Article expertise comptable - Revue de presse #19
Les sociétés peuvent distribuer leurs réserves à tout moment, mais pas leur report à nouveau
L’article L. 232-11 du Code de commerce définit le bénéfice distribuable comme le bénéfice de l’exercice après déduction des pertes antérieures et des sommes à affecter aux réserves légales, et augmenté du report bénéficiaire. L'Assemblée Générale Ordinaire Annuelle (AGOA) est compétente pour approuver les comptes et affecter le résultat. Elle peut décider de distribuer des dividendes à partir des bénéfices distribuables mais aussi à partir des réserves, à condition que les dividendes soient prélevés en priorité sur le bénéfice distribuable de l’exercice.
Les réserves :
La question de la distribution des réserves par les sociétés revêt une importance particulière en matière de droit des sociétés. Il s'agit de déterminer si une société peut distribuer des réserves disponibles à tout moment, en dehors des assemblées générales d'approbation des comptes ou des règles habituelles de distribution des bénéfices.

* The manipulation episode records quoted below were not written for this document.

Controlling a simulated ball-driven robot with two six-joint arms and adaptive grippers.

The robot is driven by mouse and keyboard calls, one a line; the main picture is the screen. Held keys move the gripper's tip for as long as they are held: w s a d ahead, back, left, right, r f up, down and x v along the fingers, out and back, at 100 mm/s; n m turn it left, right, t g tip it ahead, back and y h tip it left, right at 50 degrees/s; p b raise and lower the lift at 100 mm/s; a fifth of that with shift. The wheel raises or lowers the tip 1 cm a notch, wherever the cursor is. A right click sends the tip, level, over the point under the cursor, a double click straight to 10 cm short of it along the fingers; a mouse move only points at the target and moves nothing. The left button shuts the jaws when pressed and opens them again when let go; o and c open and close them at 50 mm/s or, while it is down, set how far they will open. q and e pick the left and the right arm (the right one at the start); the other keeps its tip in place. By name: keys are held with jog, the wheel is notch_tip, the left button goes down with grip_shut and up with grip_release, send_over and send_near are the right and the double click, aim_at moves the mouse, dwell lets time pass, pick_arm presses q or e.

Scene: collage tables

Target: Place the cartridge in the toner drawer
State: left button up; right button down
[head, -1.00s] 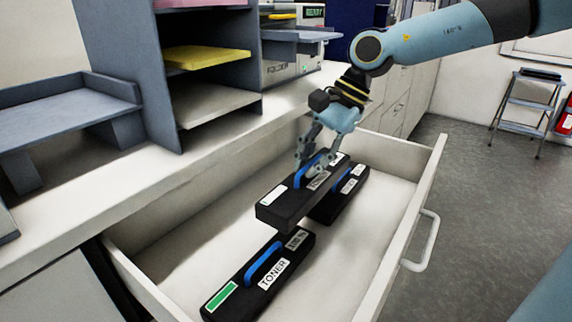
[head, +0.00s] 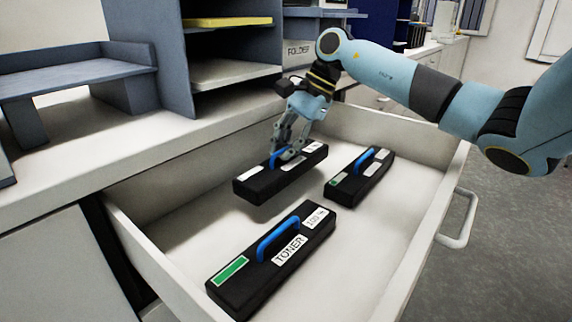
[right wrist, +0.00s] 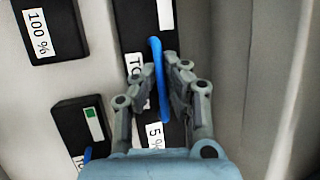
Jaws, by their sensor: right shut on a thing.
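The black toner cartridge (head: 262,186) with a blue handle is in my right gripper (head: 283,155), which is shut on the handle. The cartridge is over or on the floor of the open white drawer (head: 378,220), toward its back left; I cannot tell whether it touches the floor. In the right wrist view the fingers (right wrist: 163,72) close around the blue handle (right wrist: 160,90), and a label reading "5 %" shows, partly covered. Two other black cartridges lie in the drawer: one marked TONER and 100 % (head: 245,280) in front, one (head: 345,192) to the right. My left gripper is not in view.
A grey-blue shelf unit (head: 178,60) with yellow paper (head: 228,22) stands on the counter (head: 120,145) behind the drawer. The drawer's right front wall carries a handle (head: 462,222). Bare drawer floor shows between the cartridges.

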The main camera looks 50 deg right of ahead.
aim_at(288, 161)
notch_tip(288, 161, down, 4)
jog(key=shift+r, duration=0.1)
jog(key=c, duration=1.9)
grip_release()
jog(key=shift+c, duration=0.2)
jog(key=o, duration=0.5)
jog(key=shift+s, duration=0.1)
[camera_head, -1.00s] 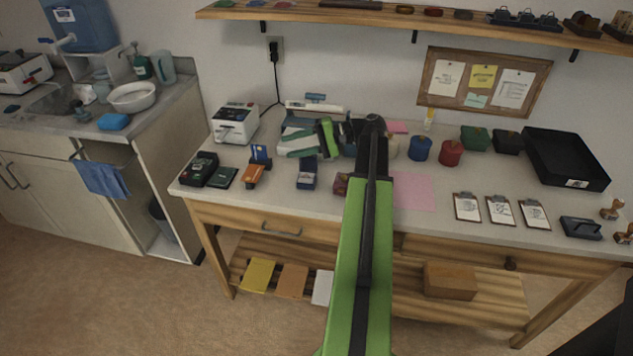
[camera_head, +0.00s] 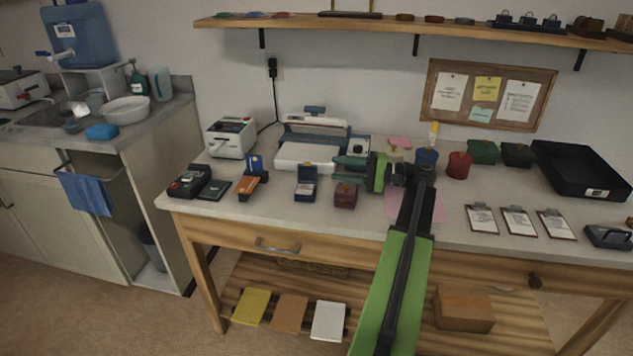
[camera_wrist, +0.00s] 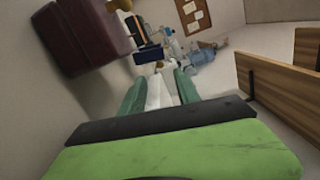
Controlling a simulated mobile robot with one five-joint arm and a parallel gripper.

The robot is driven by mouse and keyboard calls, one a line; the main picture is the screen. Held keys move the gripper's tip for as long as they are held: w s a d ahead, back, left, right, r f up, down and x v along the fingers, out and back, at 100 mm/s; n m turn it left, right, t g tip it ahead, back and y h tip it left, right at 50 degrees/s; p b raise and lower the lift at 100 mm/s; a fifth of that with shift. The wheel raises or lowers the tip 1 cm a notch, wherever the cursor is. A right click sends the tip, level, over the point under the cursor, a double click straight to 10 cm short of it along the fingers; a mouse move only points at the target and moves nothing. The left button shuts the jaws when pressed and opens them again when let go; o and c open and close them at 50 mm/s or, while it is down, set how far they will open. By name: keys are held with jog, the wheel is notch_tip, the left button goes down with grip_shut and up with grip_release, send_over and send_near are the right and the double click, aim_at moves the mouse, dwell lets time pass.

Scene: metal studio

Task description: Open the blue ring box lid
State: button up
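The blue ring box (camera_head: 306,192) stands on the workbench, left of a dark red box (camera_head: 345,197). Its lid looks raised, with a pale inside showing. In the wrist view a small dark blue box, seemingly the ring box (camera_wrist: 149,54), lies beyond my fingertips, and the dark red box (camera_wrist: 85,38) is large and near at upper left. My gripper (camera_head: 340,167) is above the bench, right of the ring box and behind the dark red box. In the wrist view my two green fingers (camera_wrist: 158,80) are apart, with nothing clearly held between them.
An orange stand (camera_head: 250,186) and a black device (camera_head: 190,182) are left of the ring box. A white-and-teal machine (camera_head: 305,155) is behind it. Blue (camera_head: 427,160) and red (camera_head: 459,165) jars stand to the right. The bench's front edge strip is clear.

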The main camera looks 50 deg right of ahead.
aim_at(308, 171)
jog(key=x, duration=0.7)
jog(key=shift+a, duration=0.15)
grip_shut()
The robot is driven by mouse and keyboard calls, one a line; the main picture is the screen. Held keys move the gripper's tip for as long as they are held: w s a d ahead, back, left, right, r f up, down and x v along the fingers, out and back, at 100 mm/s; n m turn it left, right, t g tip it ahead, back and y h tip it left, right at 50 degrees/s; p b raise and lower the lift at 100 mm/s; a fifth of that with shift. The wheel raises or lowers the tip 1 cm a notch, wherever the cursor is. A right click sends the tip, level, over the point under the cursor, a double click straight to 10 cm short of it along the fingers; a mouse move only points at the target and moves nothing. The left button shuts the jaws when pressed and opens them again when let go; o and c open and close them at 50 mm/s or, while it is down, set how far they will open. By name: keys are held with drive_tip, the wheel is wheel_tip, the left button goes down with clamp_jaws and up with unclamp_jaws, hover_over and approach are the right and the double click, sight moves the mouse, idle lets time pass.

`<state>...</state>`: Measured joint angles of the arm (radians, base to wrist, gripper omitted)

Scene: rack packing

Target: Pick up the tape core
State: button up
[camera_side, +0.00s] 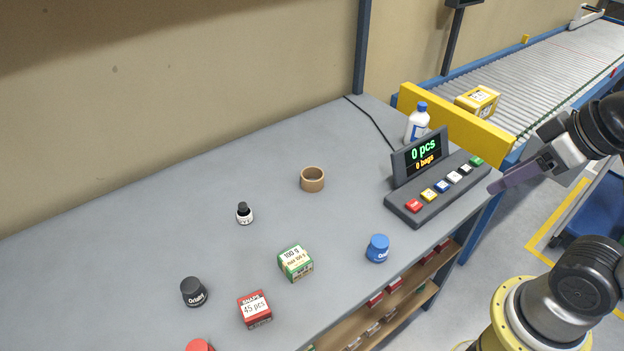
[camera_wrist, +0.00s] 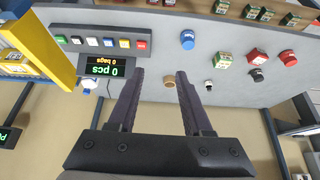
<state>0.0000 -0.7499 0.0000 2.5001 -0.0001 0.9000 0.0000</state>
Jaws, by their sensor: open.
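The tape core (camera_side: 312,179) is a short brown ring lying on the grey table, near its middle, with its hollow facing up. In the wrist view the tape core (camera_wrist: 169,81) shows between and beyond the two dark fingers. My gripper (camera_wrist: 157,75) is open and empty. In the side view my gripper (camera_side: 491,190) is at the right, raised beside the display unit and well away from the tape core.
A display unit with coloured buttons (camera_side: 437,188) and a white bottle (camera_side: 417,122) stand right of the tape core. A small black-capped bottle (camera_side: 244,213), a green box (camera_side: 295,262), a blue-capped jar (camera_side: 378,248), a red box (camera_side: 254,308) and a black-capped jar (camera_side: 193,291) stand apart on the table.

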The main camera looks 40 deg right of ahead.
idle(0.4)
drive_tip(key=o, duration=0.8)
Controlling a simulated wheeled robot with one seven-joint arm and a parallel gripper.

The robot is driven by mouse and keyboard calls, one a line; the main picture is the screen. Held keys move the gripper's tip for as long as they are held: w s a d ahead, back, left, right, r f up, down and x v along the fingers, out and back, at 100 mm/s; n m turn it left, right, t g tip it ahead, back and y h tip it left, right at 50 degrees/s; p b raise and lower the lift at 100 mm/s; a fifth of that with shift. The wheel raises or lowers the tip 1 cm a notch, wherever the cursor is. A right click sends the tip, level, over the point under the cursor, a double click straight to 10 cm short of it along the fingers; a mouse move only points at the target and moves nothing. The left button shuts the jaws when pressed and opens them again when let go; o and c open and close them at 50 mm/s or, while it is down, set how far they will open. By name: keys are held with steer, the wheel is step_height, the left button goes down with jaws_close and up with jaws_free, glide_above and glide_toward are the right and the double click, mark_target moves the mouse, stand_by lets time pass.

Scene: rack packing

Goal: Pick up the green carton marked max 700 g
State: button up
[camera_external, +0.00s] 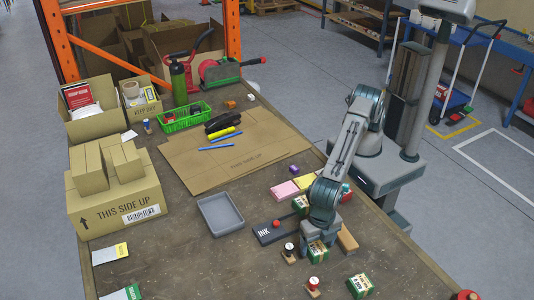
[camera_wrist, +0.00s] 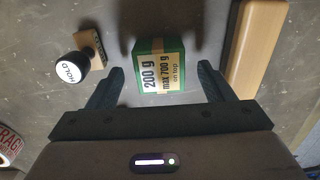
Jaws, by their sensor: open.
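A green carton (camera_wrist: 160,66) with a tan label reading "200 g" and "max 700 g on top" is in the middle of the wrist view. In the external view the green carton (camera_external: 317,253) stands on the table, right under my gripper (camera_external: 319,238), which hides part of it. My gripper (camera_wrist: 161,72) is open and empty. Its two fingers lie to the left and right of the carton, with a gap visible on each side. Two other green cartons stand nearby, one at the front right (camera_external: 360,286) and one behind my arm (camera_external: 299,204), partly hidden.
A black-topped stamp (camera_wrist: 73,66) is left of the carton and a wooden block (camera_wrist: 257,45) is close on its right. Another stamp (camera_external: 313,285), an ink pad (camera_external: 268,232) and a grey tray (camera_external: 221,214) are near.

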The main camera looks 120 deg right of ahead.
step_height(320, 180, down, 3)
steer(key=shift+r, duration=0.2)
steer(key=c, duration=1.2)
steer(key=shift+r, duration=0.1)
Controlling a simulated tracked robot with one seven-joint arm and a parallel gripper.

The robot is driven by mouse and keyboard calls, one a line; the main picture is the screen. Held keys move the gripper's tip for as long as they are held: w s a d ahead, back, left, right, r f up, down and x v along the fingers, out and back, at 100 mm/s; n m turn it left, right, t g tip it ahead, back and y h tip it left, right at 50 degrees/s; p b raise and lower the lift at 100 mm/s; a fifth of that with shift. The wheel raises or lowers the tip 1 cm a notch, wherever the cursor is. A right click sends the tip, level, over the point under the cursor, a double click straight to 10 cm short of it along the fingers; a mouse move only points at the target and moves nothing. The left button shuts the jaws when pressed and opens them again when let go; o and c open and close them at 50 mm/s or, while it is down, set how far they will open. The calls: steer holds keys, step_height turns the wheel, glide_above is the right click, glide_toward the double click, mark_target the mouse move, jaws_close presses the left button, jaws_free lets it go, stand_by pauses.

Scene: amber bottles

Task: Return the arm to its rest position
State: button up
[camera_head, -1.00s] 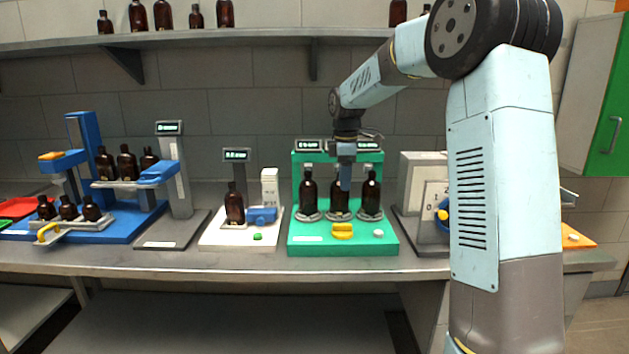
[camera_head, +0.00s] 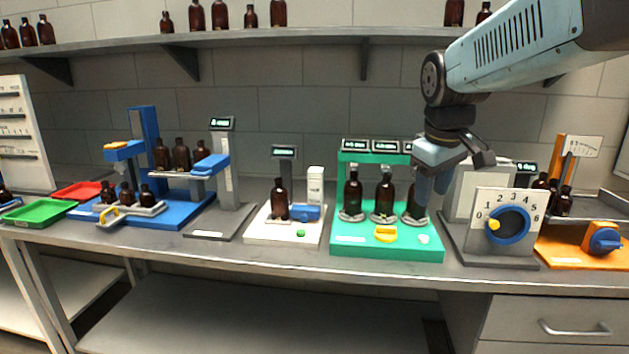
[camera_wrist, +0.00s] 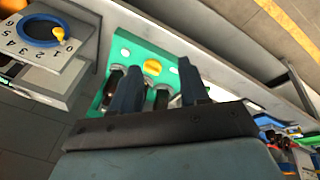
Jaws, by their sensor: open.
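My arm (camera_head: 530,45) reaches in from the upper right of the head view. My gripper (camera_head: 432,195) points down over the right part of the green station (camera_head: 385,246), in front of or beside its right-hand amber bottle, which it partly hides. In the wrist view my gripper (camera_wrist: 158,88) shows two dark blue fingers spread apart with nothing clearly held between them. The green base (camera_wrist: 120,50) and its yellow knob (camera_wrist: 152,67) lie beyond the fingers. Two amber bottles, a left one (camera_head: 353,195) and a middle one (camera_head: 384,196), stand upright on the station.
A grey dial station (camera_head: 508,222) stands right of the green one, with an orange station (camera_head: 585,248) beyond. A white station (camera_head: 285,232) and a blue station (camera_head: 180,207) stand to the left. A shelf (camera_head: 330,37) with bottles runs above the bench (camera_head: 300,262).

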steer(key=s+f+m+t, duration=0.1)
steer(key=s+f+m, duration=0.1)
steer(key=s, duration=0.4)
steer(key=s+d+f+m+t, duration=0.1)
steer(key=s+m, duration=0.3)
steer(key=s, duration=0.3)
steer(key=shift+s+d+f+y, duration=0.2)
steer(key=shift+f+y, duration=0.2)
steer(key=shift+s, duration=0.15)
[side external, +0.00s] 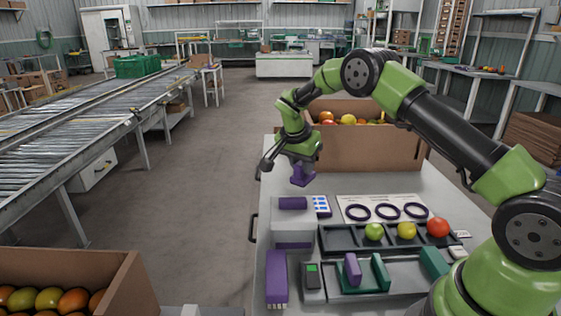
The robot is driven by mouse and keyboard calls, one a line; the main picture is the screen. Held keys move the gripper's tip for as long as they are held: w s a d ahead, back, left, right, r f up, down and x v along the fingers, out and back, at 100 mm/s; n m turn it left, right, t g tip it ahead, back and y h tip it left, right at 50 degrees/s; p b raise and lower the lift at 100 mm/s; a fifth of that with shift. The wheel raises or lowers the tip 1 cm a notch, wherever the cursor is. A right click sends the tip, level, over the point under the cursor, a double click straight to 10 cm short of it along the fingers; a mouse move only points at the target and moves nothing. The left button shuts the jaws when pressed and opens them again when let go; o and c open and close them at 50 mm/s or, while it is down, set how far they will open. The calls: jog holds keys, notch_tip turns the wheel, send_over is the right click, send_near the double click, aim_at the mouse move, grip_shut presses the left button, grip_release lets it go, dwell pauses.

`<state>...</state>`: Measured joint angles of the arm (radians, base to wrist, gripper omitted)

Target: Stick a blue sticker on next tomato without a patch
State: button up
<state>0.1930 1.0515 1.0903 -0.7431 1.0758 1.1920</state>
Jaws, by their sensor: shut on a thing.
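My gripper (300,166) is above the worktable, left of the cardboard box, and is shut on a small purple block (303,177). A sheet with blue stickers (321,206) lies on the table below and slightly right of it. A dark tray (335,240) holds a green tomato (374,232), a yellow-green tomato (407,230) and a red tomato (438,228) in a row. I see no blue patch on the sides facing this camera; their other sides are hidden. My gripper is well apart from the tomatoes.
A white box (292,222) with a purple piece on top stands left of the tray. A white card with three dark rings (380,208) lies behind it. A purple brush (277,278), small device (313,275) and green holder (380,272) are in front. A cardboard box (365,150) of fruit stands behind.

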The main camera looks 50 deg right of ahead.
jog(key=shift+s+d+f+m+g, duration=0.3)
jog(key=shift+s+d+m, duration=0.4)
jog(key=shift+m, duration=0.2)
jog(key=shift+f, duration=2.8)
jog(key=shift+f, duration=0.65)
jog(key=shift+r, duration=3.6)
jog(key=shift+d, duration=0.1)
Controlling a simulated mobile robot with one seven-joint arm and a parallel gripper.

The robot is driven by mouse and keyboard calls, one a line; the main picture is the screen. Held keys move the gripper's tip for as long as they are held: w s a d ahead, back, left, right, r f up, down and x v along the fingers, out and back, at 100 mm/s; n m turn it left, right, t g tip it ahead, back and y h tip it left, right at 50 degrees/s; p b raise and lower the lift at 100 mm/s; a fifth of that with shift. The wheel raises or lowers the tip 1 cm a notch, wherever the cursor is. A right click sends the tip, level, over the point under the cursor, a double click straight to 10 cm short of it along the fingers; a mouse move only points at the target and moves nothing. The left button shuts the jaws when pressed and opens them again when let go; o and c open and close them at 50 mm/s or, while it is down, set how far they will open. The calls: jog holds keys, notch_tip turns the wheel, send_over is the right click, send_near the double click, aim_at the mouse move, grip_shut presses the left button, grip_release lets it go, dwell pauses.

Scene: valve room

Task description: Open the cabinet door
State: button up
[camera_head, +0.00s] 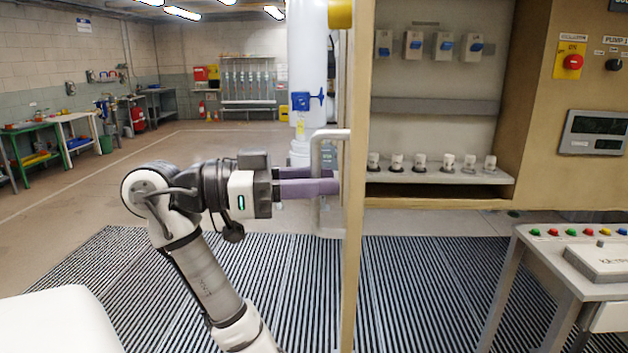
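The cabinet door (356,270) is swung out and shows nearly edge-on as a tall tan panel. Its grey bar handle (331,134) sticks out from the door's left face. The cabinet (440,78) stands open behind it, with its inside in view. My gripper (326,186) comes in from the left with its purple fingers at the handle's vertical bar. The near finger covers part of the bar, and the far finger shows behind it. The fingers look closed around the bar, though the contact itself is partly hidden.
Switches (443,45) and small white-topped knobs (420,161) are inside the cabinet. A button console (590,262) stands at the lower right. A white pipe with a blue valve (302,101) rises behind the handle. Striped floor matting (110,270) and open floor lie to the left.

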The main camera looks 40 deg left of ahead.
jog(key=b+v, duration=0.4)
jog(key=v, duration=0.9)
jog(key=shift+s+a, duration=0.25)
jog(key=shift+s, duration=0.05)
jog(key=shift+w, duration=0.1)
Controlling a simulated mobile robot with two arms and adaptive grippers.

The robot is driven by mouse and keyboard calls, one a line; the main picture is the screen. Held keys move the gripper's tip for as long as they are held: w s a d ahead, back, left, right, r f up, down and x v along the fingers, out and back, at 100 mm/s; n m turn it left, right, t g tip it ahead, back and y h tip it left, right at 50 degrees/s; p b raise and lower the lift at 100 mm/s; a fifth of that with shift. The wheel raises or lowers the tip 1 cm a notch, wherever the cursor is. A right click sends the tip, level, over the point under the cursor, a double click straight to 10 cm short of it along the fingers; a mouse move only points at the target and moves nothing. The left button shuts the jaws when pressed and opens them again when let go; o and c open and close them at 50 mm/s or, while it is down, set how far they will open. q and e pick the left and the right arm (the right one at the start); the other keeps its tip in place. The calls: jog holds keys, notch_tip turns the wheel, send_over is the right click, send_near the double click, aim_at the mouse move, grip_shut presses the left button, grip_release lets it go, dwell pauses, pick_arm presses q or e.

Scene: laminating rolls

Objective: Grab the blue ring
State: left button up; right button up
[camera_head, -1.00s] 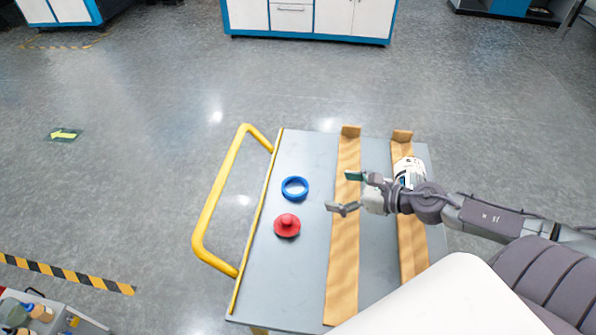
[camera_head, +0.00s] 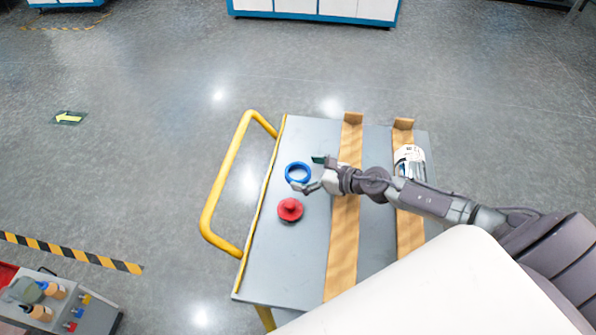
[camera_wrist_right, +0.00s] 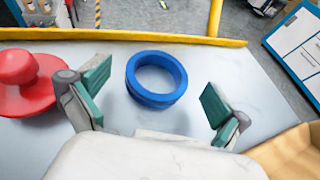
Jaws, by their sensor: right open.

La distribution de réserves hors assemblée générale annuelle reste possible, mais elle doit être appréhendée avec prudence pour éviter toute sanction ou remise en cause judiciaire. Pour toute distribution, les associés doivent s'assurer que les réserves concernées sont bien distribuables et que les conséquences financières pour la société sont maîtrisées. Le tableau récapitulatif des réserves rappelle le caractère distribuable et non distribuable des réserves :
Il est possible de distribuer des réserves en dehors de l'assemblée générale annuelle d’approbation des comptes sous certaines conditions. En effet, les sociétés peuvent distribuer des réserves à condition de respecter les règles légales et statutaires relatives à la disponibilité des capitaux propres et à l'intérêt social :
aucune distribution ne peut être effectuée si les capitaux propres sont ou deviendraient inférieurs au montant du capital augmenté des réserves non distribuables (C. com., art. L 232-11) ;
les frais d’établissement ou de recherche et développement non totalement amortis doivent être couverts par des réserves libres ; à défaut, aucune distribution ne peut avoir lieu (C. com., art. R 123-186).
Une telle distribution peut être contestée si elle est jugée contraire à l’intérêt de la société ou effectuée de manière intempestive. Une distribution irrégulière peut être qualifiée de "dividende fictif", ce qui expose les dirigeants à des sanctions civiles et pénales (C. com., art. L 232-12).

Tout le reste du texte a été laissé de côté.